# The request
Identify the lines that contain the string "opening" and copy all of them.
─── Entries shown
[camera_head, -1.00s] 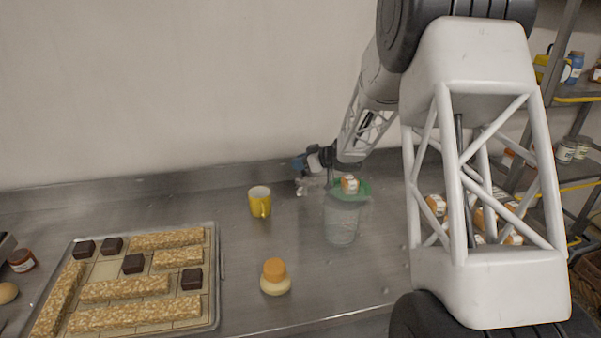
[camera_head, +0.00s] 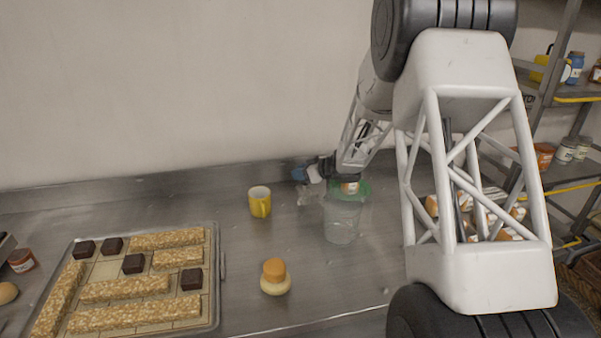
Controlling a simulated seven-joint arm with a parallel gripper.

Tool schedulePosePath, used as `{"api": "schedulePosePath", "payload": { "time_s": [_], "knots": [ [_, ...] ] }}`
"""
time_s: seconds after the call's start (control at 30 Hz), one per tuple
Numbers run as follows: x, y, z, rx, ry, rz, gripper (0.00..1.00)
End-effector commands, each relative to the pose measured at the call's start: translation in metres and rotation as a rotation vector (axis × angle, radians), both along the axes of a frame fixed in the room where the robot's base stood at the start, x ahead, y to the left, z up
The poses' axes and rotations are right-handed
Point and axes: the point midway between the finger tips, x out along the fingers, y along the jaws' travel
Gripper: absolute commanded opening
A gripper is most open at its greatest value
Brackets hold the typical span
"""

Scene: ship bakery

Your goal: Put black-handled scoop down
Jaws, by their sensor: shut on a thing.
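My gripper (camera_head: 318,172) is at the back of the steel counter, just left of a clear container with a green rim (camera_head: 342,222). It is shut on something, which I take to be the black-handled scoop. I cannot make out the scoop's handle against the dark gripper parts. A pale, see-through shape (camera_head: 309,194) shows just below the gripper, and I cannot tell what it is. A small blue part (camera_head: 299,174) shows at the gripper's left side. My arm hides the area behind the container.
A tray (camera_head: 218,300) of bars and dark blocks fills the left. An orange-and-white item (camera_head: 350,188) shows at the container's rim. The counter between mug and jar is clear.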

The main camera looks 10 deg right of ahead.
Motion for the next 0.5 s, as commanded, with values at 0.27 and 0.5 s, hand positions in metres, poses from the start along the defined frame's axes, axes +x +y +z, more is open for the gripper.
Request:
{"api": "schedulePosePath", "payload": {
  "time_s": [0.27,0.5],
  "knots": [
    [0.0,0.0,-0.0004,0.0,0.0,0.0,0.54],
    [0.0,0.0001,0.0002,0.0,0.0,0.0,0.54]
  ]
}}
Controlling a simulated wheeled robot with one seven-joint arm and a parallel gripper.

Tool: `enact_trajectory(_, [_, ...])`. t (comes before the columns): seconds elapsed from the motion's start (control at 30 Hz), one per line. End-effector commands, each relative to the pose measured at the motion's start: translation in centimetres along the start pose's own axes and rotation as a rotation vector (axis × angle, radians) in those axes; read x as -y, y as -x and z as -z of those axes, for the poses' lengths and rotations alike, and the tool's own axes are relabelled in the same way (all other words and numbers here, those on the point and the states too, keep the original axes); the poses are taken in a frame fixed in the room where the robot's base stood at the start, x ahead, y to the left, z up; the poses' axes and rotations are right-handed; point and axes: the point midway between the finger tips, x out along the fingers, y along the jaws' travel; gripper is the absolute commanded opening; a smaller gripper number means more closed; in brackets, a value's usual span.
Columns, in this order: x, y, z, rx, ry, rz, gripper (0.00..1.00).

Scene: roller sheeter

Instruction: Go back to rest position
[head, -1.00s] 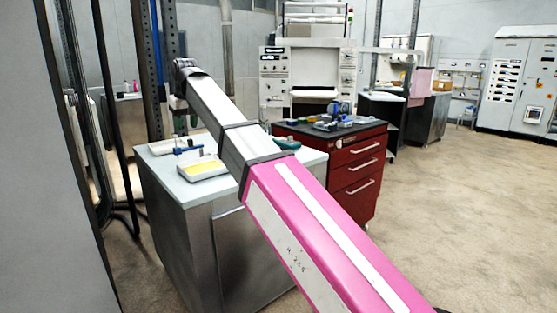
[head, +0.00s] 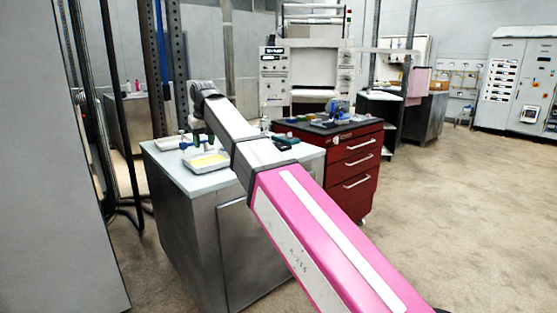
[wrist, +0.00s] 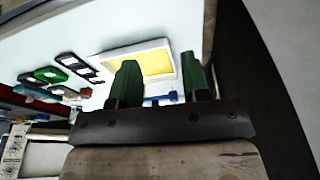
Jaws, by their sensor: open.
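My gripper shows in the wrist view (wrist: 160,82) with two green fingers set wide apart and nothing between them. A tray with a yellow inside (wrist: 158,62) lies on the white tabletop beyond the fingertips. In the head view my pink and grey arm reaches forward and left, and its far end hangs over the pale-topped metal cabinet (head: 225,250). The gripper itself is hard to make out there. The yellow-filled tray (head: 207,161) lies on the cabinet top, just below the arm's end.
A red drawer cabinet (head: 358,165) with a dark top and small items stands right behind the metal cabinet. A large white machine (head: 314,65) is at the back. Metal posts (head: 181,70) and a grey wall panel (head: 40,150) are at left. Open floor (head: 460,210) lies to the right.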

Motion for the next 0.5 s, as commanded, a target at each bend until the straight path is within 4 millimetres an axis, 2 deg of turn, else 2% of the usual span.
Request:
──────
─── Entries shown
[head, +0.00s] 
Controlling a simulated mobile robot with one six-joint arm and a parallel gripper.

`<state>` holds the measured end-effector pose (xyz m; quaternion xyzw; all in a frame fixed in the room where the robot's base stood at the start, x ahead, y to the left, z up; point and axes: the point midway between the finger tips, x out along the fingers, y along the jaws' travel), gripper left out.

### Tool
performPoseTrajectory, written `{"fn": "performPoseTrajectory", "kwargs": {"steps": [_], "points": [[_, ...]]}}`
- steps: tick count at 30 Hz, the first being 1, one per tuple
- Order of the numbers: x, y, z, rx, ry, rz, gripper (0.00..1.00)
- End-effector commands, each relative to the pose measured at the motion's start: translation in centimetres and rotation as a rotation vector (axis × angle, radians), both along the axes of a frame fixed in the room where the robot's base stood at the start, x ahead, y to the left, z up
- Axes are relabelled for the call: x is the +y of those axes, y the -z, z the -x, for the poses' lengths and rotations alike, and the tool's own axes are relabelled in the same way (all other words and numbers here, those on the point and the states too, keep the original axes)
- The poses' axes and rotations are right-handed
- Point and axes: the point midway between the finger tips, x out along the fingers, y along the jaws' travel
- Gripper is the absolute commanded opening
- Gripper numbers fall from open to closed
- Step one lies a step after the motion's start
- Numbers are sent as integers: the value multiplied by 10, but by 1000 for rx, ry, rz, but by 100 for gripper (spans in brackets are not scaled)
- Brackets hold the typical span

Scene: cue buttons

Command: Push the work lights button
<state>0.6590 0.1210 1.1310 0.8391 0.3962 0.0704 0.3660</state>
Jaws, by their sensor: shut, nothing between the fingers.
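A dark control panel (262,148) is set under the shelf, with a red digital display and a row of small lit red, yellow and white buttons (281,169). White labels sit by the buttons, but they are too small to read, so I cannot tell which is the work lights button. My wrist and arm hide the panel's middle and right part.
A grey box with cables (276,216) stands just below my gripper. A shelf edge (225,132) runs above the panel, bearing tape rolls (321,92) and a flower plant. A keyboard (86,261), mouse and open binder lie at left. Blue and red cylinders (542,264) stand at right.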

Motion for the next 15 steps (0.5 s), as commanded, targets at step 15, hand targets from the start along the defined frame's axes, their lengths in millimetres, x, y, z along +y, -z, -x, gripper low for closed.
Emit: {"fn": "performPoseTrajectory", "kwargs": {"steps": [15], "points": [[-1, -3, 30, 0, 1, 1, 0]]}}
──────
# Answer to this problem
Gripper: absolute commanded opening
Tool: `enact_trajectory(_, [_, ...])`. t (comes before the columns): seconds elapsed from the motion's start (control at 30 Hz), one per line. End-effector commands, each relative to the pose measured at the motion's start: translation in centimetres along the start pose's own axes and rotation as a rotation vector (axis × angle, radians) in those axes; read x as -y, y as -x and z as -z of those axes, for the poses' lengths and rotations alike, and the tool's own axes are relabelled in the same way (all other words and numbers here, those on the point and the states too, keep the original axes); the poses are taken in a frame fixed in the room where the robot's base stood at the start, x ahead, y to the left, z up; the poses' axes and rotations are right-handed; point and axes: the point midway between the finger tips, x out along the fingers, y along the jaws' travel; gripper is the absolute commanded opening; a smaller gripper number means more closed; in brackets, a value's usual span.
- Gripper is the absolute commanded opening

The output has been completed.